Wednesday 11 July 2012

Brenton v Brenton v The Dempseys

The Frome Drama Club's Festival offering is a late-night one-acter at The Cornerhouse: David Tristram's "Brenton v Brenton".  It's great fun - nothing more, nothing less.  Plundering American soaps, cartoons, "Kramer v Kramer" and even "The Importance of Being Earnest", it's an OTT parody of the American advertising business of the 1980s: Mad Men, twenty years on, and with condom jokes.  Subtle, it ain't, but the production captures the tone perfectly.  The cracking pace lapses only once in a curious sequence where, ironically we fast forward several months. Otherwise the gags come thick and fast (not always hilarious, but consistently smile-worthy) and on Monday night the company battled personfully against the noise of the band that was playing on the ground floor.  And it was to their credit that we believed this was clearly all part of the show, and The Dempseys had simply been hired to provide some Chicago club-next-door atmosphere. Recommended.

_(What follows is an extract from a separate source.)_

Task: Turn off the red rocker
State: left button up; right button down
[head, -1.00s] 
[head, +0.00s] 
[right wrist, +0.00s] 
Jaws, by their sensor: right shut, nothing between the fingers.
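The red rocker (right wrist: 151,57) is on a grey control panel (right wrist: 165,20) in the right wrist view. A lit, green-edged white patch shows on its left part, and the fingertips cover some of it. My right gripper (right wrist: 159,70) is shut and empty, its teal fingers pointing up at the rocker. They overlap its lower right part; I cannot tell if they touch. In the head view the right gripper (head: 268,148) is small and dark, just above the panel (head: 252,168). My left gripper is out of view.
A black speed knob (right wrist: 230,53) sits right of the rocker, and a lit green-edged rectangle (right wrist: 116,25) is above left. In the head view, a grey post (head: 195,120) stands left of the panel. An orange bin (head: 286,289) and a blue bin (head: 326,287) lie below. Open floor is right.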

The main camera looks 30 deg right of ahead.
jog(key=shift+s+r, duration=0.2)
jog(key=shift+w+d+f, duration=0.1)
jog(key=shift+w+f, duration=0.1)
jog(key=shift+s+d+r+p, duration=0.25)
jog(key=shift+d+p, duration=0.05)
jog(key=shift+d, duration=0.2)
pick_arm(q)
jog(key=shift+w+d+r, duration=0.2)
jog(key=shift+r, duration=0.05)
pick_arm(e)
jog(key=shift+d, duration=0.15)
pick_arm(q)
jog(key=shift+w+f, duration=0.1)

Less successful was the Fashion Show.  This must be one of the most inclusive events of the Festival in terms of the breadth of the audience, so it was a shame that those who attended this (and perhaps nothing else?) experienced something that was so uneven.  The models were great - all amateurs, all ages, all shapes and sizes and all very happy in their (sometimes well displayed) skin.  The design work of Frome College was most imaginative, particularly the comic strip skirts.   And the opening dance number (from 'Chicago') was great - sexy and skilfully done.  But technically the evening was rather a mess and the presenters did not appear to be entirely in control of proceedings - though to be fair, one of them (whose name I did not catch) was a last minute stand-in.  It all looked dreadfully under-rehearsed. A shame.